A cooling tower is a machine that redirects excess heat into the earth’s atmosphere through the direct meeting of air and water. Known as evaporative cooling, this operation is intended to bring as much water as possible into contact with as much free-flowing air as possible.
The process involves pumping industrially heated water into the cooling tower by means of water lines. The warm water is sprayed through nozzles onto patches of fill media. The absorptive material slows down the water flowing through the tower while exposing the maximum amount of the water’s surface area to the air. While the water passes through, it comes into direct contact with air that is being drawn through the equipment by an electrically powered fan.
When the air meets the water, a small portion of it evaporates, which lowers the temperature of the liquid. Now cooled, this water is circulated back into the condenser or other machinery where it soaks up heat. It is then recirculated through the tower for cooling just as before. There are various types of cooling towers that utilize different methods to cool water.

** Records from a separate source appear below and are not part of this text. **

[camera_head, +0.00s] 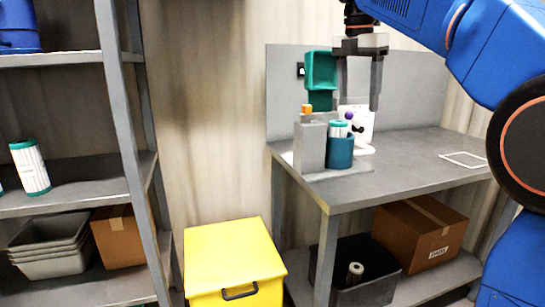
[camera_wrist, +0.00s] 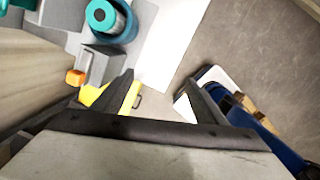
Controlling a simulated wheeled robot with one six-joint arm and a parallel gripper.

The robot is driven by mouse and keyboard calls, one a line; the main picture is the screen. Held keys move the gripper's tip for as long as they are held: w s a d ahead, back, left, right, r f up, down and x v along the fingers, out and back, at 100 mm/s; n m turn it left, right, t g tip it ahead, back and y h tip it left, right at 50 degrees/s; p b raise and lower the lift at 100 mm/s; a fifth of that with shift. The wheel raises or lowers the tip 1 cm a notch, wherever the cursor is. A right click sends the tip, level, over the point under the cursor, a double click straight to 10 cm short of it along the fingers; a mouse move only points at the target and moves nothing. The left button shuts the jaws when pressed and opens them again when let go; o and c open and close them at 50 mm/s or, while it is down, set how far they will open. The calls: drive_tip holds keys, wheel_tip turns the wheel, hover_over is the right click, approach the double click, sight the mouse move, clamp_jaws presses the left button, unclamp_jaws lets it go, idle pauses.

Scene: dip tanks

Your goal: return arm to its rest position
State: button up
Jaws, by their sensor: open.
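My gripper (camera_head: 358,104) is raised above the grey workbench (camera_head: 410,160), with its fingers pointing down. The fingers are apart and hold nothing. In the wrist view my gripper (camera_wrist: 160,95) also shows as two separated dark fingers with an empty gap. My blue arm reaches in from the upper right. Below and left of the fingers, a teal cup (camera_head: 341,153) stands on the bench with a white, teal-capped cartridge (camera_head: 338,130) upright in it. The cup (camera_wrist: 128,30) and cartridge (camera_wrist: 102,17) also show in the wrist view.
A grey block (camera_head: 310,147) with an orange top stands beside the cup. A teal box (camera_head: 321,70) is at the back panel. The bench's right side is mostly clear. A shelf (camera_head: 85,193) stands left, and a yellow bin (camera_head: 232,262) is on the floor between.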

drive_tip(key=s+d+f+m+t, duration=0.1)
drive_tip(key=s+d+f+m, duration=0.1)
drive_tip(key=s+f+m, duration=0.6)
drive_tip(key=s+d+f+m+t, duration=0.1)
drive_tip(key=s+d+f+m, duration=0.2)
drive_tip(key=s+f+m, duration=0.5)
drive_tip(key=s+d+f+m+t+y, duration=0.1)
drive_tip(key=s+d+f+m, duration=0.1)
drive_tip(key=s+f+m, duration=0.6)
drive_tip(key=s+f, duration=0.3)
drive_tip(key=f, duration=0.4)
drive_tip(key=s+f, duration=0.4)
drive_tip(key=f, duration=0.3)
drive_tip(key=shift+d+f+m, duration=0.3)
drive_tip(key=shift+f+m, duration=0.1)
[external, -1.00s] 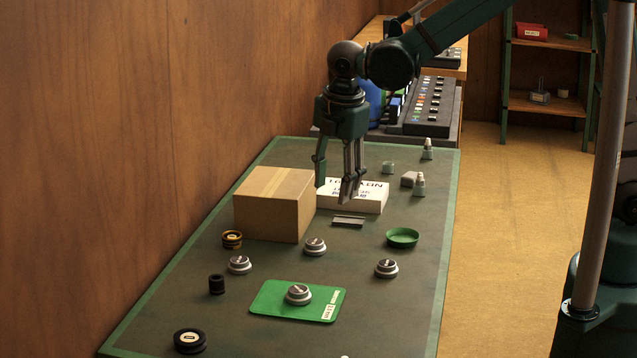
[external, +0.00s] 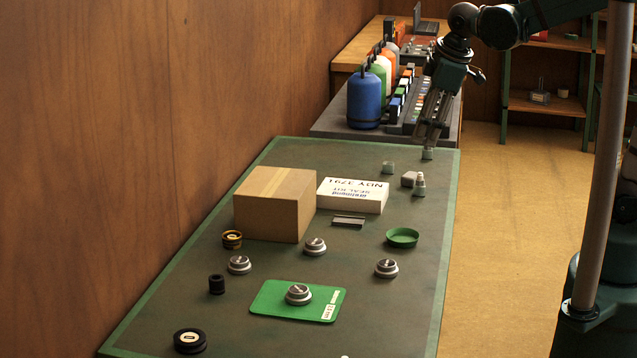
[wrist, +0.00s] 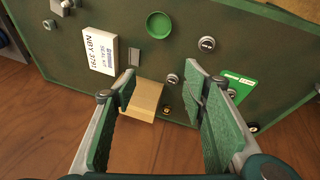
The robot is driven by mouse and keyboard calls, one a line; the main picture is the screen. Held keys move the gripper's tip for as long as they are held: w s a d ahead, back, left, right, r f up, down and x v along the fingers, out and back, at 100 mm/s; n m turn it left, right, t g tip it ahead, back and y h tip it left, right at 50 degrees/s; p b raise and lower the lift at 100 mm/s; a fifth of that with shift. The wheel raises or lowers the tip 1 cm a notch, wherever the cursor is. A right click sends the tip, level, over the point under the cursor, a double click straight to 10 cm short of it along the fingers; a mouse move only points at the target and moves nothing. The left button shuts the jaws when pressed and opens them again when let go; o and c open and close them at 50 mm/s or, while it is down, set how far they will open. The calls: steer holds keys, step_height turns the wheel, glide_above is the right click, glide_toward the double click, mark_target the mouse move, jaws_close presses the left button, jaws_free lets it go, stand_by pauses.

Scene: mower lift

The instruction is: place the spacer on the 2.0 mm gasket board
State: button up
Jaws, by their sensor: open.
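A green board (external: 268,298) with a white label lies at the front of the table; its print is too small to read surely. A silver round spacer-like piece (external: 298,293) sits on it. Similar silver pieces stand on the bare table: at left (external: 239,265), near the carton (external: 315,247) and at right (external: 386,268). My gripper (external: 428,140) is open and empty at the table's far right corner, well away from them. In the wrist view its fingers (wrist: 160,76) are spread, with the green board (wrist: 240,82) partly hidden by the right finger.
A cardboard carton (external: 273,204), white box (external: 352,195), grey block (external: 348,221) and green dish (external: 403,237) stand mid-table. Black rings (external: 190,341) and a small black cylinder (external: 216,285) lie at front left.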

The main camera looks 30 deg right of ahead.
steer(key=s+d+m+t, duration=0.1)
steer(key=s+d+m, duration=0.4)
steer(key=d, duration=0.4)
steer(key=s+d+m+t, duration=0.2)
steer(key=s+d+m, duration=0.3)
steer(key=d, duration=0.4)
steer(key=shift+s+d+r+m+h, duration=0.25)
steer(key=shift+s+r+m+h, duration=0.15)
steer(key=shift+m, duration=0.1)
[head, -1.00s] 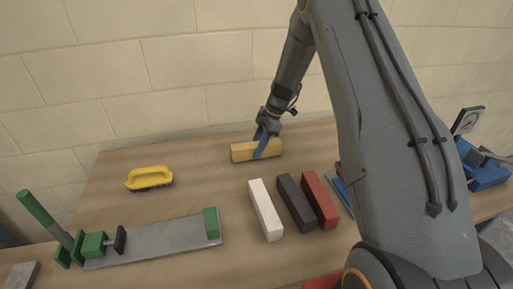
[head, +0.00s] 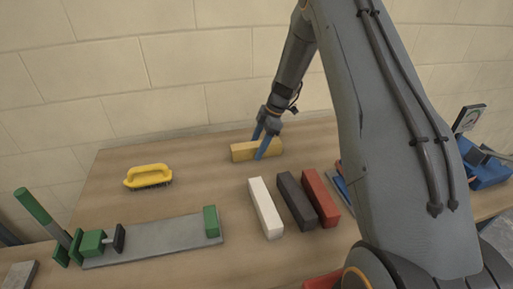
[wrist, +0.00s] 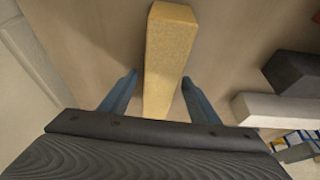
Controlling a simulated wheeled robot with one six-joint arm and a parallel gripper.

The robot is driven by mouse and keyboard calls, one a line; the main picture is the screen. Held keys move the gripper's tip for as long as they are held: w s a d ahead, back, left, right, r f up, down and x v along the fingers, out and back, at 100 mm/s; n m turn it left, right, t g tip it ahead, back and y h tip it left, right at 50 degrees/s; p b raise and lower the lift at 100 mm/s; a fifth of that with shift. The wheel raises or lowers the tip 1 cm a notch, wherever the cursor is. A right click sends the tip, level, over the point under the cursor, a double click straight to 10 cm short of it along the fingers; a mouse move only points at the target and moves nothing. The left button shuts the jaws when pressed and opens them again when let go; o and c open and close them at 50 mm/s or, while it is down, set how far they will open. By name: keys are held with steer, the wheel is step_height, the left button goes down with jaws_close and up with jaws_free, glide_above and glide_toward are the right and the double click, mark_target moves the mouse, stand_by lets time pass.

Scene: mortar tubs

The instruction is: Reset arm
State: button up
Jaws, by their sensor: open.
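My gripper (head: 264,146) is at the back of the table, with its blue fingers around a yellow block (head: 243,152). In the wrist view the gripper (wrist: 160,97) is open. The yellow block (wrist: 168,50) lies between its two fingers, with a gap visible on each side. In the head view one finger hides part of the block. My arm reaches from the right side of the head view.
White (head: 265,208), dark grey (head: 297,200) and red (head: 321,197) blocks lie side by side in front. A yellow-handled brush (head: 149,176) is at left. A grey clamp plate with green parts (head: 165,238) lies front left. Blue equipment (head: 487,168) stands right. A wall is behind.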

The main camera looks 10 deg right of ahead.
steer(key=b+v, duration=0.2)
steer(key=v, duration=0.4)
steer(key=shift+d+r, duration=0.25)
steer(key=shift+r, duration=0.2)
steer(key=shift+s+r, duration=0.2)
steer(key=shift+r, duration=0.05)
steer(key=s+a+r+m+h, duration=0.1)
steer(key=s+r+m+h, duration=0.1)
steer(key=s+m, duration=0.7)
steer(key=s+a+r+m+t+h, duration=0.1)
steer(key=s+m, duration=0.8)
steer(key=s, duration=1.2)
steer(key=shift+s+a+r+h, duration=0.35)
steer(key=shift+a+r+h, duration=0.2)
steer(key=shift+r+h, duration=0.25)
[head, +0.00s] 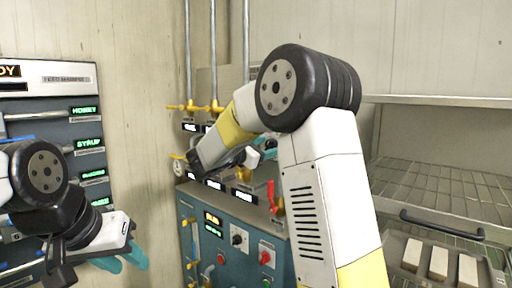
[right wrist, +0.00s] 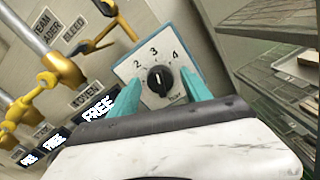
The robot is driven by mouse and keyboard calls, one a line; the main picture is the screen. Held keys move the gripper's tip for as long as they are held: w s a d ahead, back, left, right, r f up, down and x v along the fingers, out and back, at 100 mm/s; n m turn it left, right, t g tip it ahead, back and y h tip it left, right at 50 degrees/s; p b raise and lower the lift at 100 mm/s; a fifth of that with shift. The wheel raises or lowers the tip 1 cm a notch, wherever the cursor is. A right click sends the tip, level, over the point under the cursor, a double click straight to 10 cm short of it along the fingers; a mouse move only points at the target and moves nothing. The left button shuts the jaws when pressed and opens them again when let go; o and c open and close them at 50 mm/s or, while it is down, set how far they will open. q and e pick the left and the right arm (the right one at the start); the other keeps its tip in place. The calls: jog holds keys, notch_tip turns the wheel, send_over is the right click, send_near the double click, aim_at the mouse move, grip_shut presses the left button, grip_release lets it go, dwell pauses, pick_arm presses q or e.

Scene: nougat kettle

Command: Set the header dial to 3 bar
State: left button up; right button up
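The header dial (right wrist: 158,80) is a black knob on a pale square plate marked 2, 3 and 4, in the right wrist view. A light mark on the knob points roughly up, towards the 3; its exact setting is too small to read. My right gripper (right wrist: 160,97) has its two teal fingers apart, one on each side of the dial; I cannot tell whether they touch the knob. In the head view my right arm hides the dial and most of this gripper (head: 265,148). My left gripper (head: 122,261) is at the lower left, empty, its teal fingers apart.
Yellow valves on pipes (right wrist: 62,68) and lit FREE displays (right wrist: 95,108) lie left of the dial. A teal control cabinet (head: 228,235) stands below. A wire rack (head: 440,185) and a tray with pale bars (head: 412,252) are at right. A lit board (head: 60,110) stands at left.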

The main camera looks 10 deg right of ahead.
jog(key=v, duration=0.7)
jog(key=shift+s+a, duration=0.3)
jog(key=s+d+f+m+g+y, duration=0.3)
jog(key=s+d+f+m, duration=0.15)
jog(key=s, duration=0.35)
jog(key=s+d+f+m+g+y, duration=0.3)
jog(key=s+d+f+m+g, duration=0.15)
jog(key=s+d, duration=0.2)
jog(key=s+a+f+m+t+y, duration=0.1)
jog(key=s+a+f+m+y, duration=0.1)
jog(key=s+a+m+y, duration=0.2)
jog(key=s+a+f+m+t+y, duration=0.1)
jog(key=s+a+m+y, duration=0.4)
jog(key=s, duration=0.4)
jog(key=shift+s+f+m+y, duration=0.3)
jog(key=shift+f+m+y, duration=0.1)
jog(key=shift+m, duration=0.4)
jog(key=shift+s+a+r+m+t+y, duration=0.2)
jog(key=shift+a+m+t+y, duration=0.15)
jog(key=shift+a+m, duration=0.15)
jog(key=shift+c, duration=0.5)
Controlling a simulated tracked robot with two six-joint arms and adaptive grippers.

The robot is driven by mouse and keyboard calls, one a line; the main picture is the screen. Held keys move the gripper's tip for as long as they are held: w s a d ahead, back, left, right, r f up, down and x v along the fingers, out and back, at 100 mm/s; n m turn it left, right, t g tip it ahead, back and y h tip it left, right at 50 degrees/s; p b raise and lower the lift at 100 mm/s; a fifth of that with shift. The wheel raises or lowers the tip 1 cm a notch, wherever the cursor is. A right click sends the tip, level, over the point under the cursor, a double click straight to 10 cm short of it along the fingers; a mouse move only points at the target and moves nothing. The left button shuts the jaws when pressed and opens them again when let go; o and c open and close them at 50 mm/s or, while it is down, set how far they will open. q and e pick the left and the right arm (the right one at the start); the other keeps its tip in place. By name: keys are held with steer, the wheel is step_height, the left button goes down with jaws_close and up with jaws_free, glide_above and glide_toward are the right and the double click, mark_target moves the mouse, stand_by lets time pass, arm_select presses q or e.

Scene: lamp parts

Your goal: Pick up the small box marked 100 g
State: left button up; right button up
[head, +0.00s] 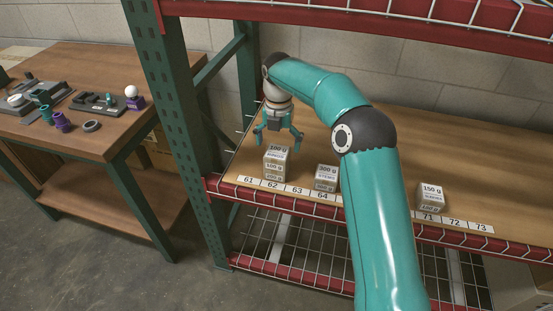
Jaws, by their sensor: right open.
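The small box marked 100 g (277,151) lies on top of a stack of small boxes on the wooden shelf (300,145), near its left end. The box just below it (275,164) also seems to read 100 g, and the lowest box (274,176) seems to read 200 g. My right gripper (279,141) is open and points down, with its fingers at or just above and behind the stack's top. Whether a finger touches the box cannot be told. My left gripper is not in view.
A stack with a 300 g box (327,171) stands right of it. The green rack post (172,90) is left of the stack. A wooden table (75,125) with lamp parts stands at the left.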

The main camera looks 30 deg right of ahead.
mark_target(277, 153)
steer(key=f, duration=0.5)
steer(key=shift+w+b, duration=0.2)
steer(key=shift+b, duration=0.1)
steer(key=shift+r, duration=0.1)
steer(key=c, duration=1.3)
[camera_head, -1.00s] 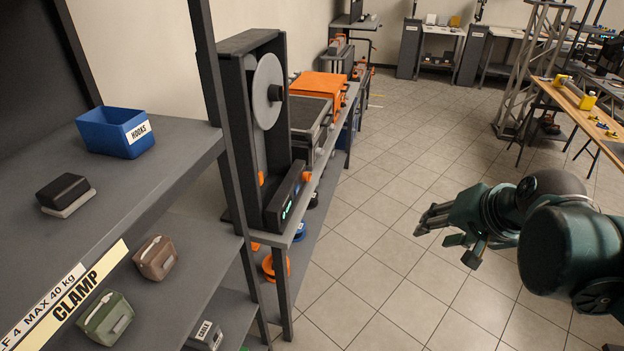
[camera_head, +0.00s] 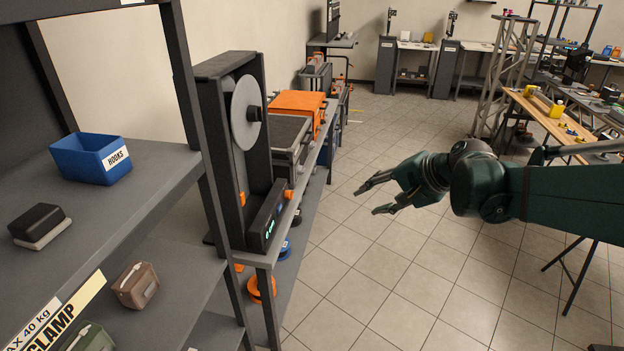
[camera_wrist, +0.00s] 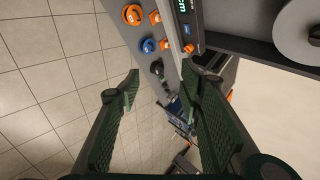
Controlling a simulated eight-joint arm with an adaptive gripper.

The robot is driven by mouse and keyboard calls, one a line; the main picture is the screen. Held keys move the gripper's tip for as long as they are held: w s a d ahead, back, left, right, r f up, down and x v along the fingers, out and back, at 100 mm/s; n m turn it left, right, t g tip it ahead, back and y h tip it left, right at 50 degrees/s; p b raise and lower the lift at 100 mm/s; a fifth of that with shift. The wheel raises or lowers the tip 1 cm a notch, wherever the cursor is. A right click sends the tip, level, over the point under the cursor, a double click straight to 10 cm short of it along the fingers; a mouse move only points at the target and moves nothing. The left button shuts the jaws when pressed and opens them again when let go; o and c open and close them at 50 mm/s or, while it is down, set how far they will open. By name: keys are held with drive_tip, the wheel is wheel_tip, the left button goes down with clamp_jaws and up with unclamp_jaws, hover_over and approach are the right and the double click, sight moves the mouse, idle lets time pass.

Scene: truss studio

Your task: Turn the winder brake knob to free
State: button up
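The winder (camera_head: 213,130) is a tall dark frame with a grey reel (camera_head: 245,118) and a low black console (camera_head: 264,222) with a green display. A small orange knob (camera_head: 289,194) sits at the console's far end; a similar orange knob shows in the wrist view (camera_wrist: 188,49). Another small orange part (camera_head: 243,198) is on the frame beside the reel. I cannot tell from a label which is the brake knob or how it is set. My gripper (camera_head: 366,200) is open and empty, right of the winder, well apart from it. Its spread fingers show in the wrist view (camera_wrist: 159,76).
The winder stands on a grey bench (camera_head: 262,256) with orange and blue spools below. A shelf rack with a blue hooks bin (camera_head: 91,158) stands at the near left. Orange cases (camera_head: 298,103) lie farther along. The tiled floor (camera_head: 370,270) between bench and arm is clear.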

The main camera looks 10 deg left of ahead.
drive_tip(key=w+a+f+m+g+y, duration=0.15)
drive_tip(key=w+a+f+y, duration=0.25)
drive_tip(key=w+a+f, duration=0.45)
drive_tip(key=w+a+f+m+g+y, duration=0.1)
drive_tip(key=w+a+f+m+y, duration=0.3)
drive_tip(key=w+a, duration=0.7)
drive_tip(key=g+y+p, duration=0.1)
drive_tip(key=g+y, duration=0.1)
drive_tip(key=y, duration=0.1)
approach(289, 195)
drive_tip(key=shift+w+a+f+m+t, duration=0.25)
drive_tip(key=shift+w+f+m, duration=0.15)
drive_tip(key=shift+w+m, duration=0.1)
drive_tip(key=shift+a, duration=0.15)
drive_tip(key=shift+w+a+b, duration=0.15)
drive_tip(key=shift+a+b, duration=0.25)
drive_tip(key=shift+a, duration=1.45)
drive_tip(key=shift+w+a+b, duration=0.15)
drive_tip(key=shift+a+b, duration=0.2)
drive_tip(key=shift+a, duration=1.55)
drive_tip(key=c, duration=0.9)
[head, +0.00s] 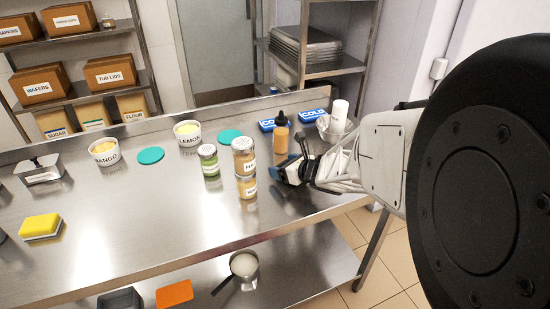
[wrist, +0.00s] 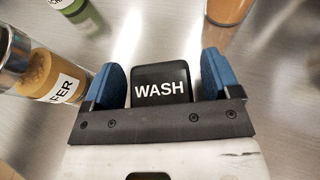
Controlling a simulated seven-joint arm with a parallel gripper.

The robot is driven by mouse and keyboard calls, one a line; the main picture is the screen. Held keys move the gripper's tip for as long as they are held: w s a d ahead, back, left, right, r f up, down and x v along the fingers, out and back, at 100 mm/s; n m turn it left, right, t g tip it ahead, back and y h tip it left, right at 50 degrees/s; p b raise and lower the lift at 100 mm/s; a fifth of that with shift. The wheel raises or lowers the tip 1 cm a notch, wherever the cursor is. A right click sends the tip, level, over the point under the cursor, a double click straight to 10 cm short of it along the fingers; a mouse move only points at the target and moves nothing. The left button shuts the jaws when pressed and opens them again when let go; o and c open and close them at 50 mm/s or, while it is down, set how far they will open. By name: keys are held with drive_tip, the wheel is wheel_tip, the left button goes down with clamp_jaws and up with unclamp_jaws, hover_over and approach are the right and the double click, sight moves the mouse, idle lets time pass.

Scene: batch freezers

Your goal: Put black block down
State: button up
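The black block (wrist: 161,86), marked WASH in white, is between the two blue fingertips of my gripper (wrist: 164,82) in the wrist view. A thin strip of bare steel shows between the block and the right finger, and a narrower one at the left finger, so the fingers look open around it and not pressed on it. In the head view my gripper (head: 291,172) is low over the right part of the steel table (head: 150,215). The block is hard to make out there among the dark gripper parts.
Stacked jars (head: 244,157) stand just left of my gripper, with a green jar (head: 209,161) beyond. An amber dropper bottle (head: 281,136) stands close behind. Blue cold packs (head: 312,116) and a white cup (head: 339,115) are at the back right.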

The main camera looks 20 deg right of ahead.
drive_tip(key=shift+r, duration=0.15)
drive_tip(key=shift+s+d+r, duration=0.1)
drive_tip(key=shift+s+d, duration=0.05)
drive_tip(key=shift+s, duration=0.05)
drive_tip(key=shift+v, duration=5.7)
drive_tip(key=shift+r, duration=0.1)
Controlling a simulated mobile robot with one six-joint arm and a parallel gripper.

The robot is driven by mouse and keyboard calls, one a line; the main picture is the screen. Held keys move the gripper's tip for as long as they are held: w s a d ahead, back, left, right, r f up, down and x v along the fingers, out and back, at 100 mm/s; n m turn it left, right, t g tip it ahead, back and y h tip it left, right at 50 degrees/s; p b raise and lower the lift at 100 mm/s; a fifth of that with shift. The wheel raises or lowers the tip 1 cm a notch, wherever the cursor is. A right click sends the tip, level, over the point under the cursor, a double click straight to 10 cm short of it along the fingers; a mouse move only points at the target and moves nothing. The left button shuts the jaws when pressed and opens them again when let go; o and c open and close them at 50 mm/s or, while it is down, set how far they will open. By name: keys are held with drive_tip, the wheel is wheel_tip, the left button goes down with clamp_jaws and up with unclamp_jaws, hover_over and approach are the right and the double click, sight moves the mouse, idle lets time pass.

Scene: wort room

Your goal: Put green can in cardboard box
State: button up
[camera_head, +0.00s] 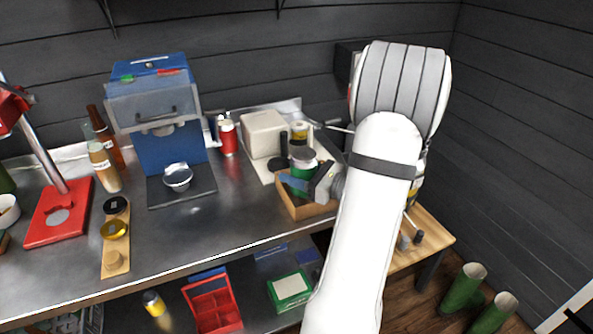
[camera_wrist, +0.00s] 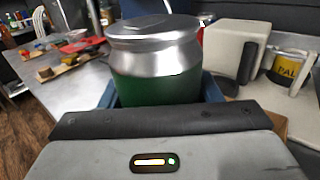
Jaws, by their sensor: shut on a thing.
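The green can (camera_head: 301,172) has a silver top and stands upright over the cardboard box (camera_head: 305,211). In the wrist view the can (camera_wrist: 158,75) fills the middle, between my blue fingers. My gripper (camera_head: 297,183) is shut on the can, just at the box opening. The box is open, brown and stands at the bench's front right. A brown edge of it (camera_wrist: 279,123) shows at right in the wrist view. The can's base is hidden, so I cannot tell whether it touches the box floor.
Behind the box are a pale block-shaped appliance (camera_head: 264,134) and a yellow-labelled can (camera_head: 299,131). A red can (camera_head: 228,138) and a blue machine (camera_head: 160,115) stand to the left. The bench (camera_head: 215,226) is clear left of the box.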

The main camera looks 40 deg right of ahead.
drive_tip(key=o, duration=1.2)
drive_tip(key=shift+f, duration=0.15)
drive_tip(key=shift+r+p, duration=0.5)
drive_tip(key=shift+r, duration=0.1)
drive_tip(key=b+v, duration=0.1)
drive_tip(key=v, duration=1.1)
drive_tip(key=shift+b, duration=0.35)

Cooling towers come in a variety of different sizes and types, and certain applications require specific kinds of towers. Knowing the different types available, as well as their strengths and disadvantages, is essential when maintaining this equipment.
There are two primary types of cooling towers: Direct, or open circuit, and indirect, or closed circuit. A direct cooling tower is an encased structure that internally distributes the heated water streaming into it over the fill material. In these towers, the water must be directly exposed to the air in order for evaporative cooling to occur.
An indirect cooling tower, on the other hand, requires no direct contact between the air and the water being cooled. The water that is being cooled flows through a closed circuit and does not come into direct contact with the atmosphere or the recirculated external water.
Cooling towers can be further classified by which direction the air and water flows through them, and by how the air is propelled through them. Crossflow and counterflow units are the most popular types of these towers in terms of directional air/water flow. Forced and natural draft units are the most prevalent types with regard to how the air gets circulated.
In crossflow cooling towers, the in-flowing air passes horizontally through the fill media and across the water as it flows downstream from the upper distribution reservoirs.
In counterflow cooling towers, the in-flowing air is pushed vertically up through the material. This movement is in opposition to the downward flow of the water as it exits the tanks above.
Forced, or mechanical draft, cooling towers use a mechanized force such as an electrical fan to push air into the tower. Natural draft cooling towers utilize the rising of warm air, along with a high chimney, to move air throughout the tower via natural means.